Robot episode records
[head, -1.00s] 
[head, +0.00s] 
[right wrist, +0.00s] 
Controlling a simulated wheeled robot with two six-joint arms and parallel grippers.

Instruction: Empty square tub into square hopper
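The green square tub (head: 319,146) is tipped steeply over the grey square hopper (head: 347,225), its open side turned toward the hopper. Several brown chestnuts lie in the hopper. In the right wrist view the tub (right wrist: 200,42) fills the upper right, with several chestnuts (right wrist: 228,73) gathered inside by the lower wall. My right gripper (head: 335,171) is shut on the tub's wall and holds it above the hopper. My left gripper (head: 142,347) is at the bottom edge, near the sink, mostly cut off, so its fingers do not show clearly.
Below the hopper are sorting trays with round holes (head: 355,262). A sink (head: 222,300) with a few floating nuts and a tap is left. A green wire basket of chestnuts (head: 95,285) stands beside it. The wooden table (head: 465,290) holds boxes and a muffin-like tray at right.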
---
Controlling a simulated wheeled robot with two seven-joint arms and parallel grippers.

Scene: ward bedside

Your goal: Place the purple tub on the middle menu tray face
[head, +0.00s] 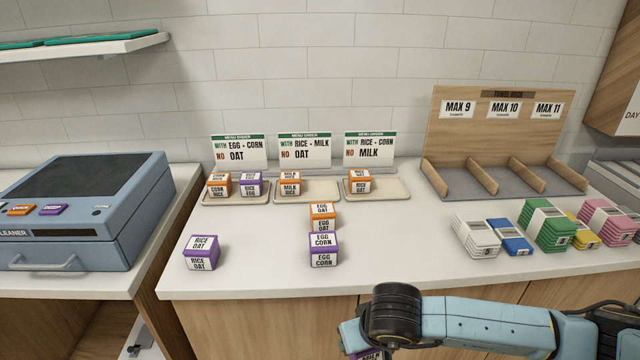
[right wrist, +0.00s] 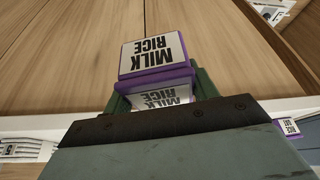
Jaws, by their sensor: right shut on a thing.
==
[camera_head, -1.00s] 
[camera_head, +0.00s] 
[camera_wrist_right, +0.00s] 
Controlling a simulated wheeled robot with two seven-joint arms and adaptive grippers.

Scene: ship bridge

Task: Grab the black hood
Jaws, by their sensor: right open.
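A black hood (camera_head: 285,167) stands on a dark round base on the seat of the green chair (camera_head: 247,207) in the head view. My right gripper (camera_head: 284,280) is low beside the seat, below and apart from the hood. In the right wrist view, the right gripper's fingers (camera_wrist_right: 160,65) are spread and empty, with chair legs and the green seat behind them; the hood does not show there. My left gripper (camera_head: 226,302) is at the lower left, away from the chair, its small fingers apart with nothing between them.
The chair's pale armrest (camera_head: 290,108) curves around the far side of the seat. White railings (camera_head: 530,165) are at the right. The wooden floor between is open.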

**Work required**: Look above for the line that contains "[head, -1.00s]". Starting there, transcribe every line exactly until you have copied the line that contains "Controlling a simulated wheeled robot with two six-joint".

**Solution**:
[head, -1.00s] 
[head, +0.00s] 
[right wrist, +0.00s] 
Controlling a simulated wheeled robot with two six-joint arms and parallel grippers.

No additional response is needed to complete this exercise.